CARB Dumps On Dump Truck Industry

FEB. 23, 2011

For Lee Brown, who’s run a dump truck company in Upland for the last 20 years, business is as bad as it has ever been. The construction industry in California is half of what it was three years ago, and credit is tight for those small companies still hanging on.

“It’s terrible,” said Brown. “There are so many contractors out there fighting for so little work, it’s jammed prices so low that nobody’s making any money. I call it a death spiral.”

And this is before the new rule goes into effect. It’s known in the industry as the “Truck and Bus Regulation,” and even just mentioning those words to any trucker in the state is enough to cause fits of anger. The regulation comes straight from the California Air Resources Board (CARB), and goes into effect on the first day of 2012.

It’s hard to read or write anything about CARB without becoming angry. The $650 million agency is a behemoth, responsible for all the state’s pollution and global warming regulations, which it enforces with all the subtlety and kindness of a barroom brawler. Even the revelation that one of its own pollution researchers had falsified his credentials didn’t phase the agency, which received no official sanction.

In any case, the new CARB regulation in question imposes tough new pollution standards on all diesel vehicles in the state. It also levies the same steep fines on anyone found out of compliance that CARB observers have come to know and love.

On Feb. 11, Brown, who is also executive director the 70-year-old California Dump Truck Owners Association (CDTOA), filed suit against CARB in an attempt to stop the new rule. The organization attempted to work with CARB, he said in a Feb. 11 press release, but a “lack of cooperation and empathy” led to litigation. The suit says nothing less than the survival of the entire dump truck industry in California is at stake.

“Available retrofit technology costs tens of thousands of dollars to purchase and install for each truck,” states the lawsuit complaint. “Most CDTOA members do not have the financial resources to purchase and install retrofit technology for their trucks, and will likely lose their businesses… [or] relocate their trucks outside of California.”

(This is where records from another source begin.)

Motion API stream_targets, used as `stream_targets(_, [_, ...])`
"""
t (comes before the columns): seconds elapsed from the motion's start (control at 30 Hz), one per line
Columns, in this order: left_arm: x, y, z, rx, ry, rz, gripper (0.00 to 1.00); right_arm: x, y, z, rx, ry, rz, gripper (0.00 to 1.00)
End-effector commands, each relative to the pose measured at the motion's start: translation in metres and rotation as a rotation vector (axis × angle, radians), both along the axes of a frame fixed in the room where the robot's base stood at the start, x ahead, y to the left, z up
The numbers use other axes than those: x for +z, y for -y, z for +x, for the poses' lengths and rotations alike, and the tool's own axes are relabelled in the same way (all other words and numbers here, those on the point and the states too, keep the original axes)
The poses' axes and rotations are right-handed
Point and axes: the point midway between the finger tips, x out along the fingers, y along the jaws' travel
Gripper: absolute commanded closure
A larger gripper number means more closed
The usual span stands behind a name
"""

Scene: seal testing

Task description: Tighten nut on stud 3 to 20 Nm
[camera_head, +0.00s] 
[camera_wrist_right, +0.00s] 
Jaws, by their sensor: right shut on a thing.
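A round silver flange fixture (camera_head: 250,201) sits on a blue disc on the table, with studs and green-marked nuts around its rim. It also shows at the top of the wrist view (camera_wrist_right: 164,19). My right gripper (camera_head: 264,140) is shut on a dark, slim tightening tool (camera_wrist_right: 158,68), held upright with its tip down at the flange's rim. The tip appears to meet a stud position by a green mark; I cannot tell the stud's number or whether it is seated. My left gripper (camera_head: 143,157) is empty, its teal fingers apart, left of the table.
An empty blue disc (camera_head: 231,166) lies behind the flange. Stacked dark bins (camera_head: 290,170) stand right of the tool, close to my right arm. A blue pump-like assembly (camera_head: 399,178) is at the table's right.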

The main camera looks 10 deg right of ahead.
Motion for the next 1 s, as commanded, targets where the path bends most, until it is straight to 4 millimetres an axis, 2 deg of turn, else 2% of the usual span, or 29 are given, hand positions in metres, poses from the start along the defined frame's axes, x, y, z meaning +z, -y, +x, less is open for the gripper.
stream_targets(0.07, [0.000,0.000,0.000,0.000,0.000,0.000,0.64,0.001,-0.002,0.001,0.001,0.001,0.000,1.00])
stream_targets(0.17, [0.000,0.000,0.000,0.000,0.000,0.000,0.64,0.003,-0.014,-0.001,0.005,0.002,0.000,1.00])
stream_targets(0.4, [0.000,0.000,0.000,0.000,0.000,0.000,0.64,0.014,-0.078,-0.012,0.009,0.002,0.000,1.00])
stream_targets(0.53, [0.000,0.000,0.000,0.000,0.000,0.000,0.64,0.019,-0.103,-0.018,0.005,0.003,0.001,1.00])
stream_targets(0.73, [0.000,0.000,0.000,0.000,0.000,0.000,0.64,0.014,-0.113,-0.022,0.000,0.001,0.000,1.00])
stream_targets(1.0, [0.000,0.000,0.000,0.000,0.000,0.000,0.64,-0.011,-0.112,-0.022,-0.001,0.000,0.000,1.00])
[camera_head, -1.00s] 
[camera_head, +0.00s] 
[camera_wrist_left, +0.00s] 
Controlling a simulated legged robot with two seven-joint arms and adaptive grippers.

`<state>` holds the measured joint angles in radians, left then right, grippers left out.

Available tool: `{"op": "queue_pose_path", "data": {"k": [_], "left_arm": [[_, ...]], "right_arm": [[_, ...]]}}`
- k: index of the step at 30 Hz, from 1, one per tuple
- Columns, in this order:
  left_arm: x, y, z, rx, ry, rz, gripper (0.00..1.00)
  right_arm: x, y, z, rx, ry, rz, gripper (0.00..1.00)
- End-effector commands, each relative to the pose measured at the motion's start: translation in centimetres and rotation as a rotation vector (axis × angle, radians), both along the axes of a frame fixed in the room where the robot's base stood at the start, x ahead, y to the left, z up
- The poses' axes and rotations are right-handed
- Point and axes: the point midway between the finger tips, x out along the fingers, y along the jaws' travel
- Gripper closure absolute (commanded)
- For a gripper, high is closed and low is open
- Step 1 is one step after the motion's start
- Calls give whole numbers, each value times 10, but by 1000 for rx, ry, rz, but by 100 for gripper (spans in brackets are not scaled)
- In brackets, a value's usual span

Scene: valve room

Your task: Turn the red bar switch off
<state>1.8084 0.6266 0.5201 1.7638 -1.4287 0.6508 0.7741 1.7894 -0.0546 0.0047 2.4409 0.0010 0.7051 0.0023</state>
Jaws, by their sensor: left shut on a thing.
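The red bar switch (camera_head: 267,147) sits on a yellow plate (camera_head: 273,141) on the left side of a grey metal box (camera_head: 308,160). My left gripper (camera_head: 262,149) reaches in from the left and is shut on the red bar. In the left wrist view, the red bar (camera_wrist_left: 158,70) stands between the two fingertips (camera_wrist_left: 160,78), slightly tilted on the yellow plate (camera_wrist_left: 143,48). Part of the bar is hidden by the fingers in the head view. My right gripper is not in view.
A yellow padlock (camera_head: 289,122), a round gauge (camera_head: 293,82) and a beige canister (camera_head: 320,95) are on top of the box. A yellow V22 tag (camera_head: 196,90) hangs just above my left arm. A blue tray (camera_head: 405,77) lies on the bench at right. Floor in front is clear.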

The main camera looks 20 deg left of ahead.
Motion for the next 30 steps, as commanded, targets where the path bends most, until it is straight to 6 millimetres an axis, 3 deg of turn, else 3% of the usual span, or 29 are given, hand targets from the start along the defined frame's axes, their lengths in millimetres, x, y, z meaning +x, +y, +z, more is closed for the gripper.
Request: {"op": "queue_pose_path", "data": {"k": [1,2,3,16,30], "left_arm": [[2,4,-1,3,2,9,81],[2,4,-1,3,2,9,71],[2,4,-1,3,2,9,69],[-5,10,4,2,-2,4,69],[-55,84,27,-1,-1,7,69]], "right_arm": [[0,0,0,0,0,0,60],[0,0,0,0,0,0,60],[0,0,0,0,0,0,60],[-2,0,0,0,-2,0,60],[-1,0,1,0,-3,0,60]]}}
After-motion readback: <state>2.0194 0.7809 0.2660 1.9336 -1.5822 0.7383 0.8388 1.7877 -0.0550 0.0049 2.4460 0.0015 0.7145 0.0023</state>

According to Brown, CDTOA membership three years ago stood at 1,700 companies. Today it’s about 900, 60 percent of which are small, independent owner-operators. If the rule goes into effect, Brown said it could destroy virtually all of the small business operators.

“CDTOA members primary source of likelihood is their truck,” states the lawsuit complaint. “Most members purchase trucks to be used for decades, and most have lengthy mortgages on their trucks. The trucks typically cost at least $150,000 to purchase, but have a useful life of several decades if maintained properly.”

Brown said it’s common for an owner to keep a truck for many years – indeed, warranties typically run for 750,000 or even a million miles. But because of CARB’s new rule, that may no longer be possible.

“Because the rule requires replacement of otherwise perfectly useful trucks much earlier than would otherwise be required, most CDTOA members will be unable to continue their business,” states the lawsuit. “Not only will CDTOA members be prohibited from purchasing replacement trucks do to a lack of financial resources, they will be prohibited from earning any income at all because the rule prohibits them from operating their current trucks.”

If that sounds bad, the retrofitted technology “makes the truck less efficient, less able to run for long periods of time, and more prone to mechanical breakdowns,” states the suit. That plays havoc with the trucks’ resale values. “As a result, CDTOA members will be able to sell their current trucks for only a fraction of the balance they owe, and will default on their truck mortgages.”

Brown says a truck manufacturer recently told him that the price of a new truck has already gone up $18,000 to take into account the mandatory new pollution equipment. And that’s a year before the rule actually goes into effect. All of this adds up to considerably higher prices charged by dump truck operators. It’s a grim picture of an already grim industry.

“I would say 95 percent of the small business operators would go out of business,” Brown said. “Of course, then the big companies would come in and buy the trucks, and then unions would come in and organize the drivers. Environmentalists and unions have the same agenda here. That’s probably how it’s going to shake out, in my opinion.”

There is, as yet, not response to the CDTOA lawsuit in court documents, and CARB spokeswoman Karen Caesar said the agency’s policy was not to comment on any pending litigation.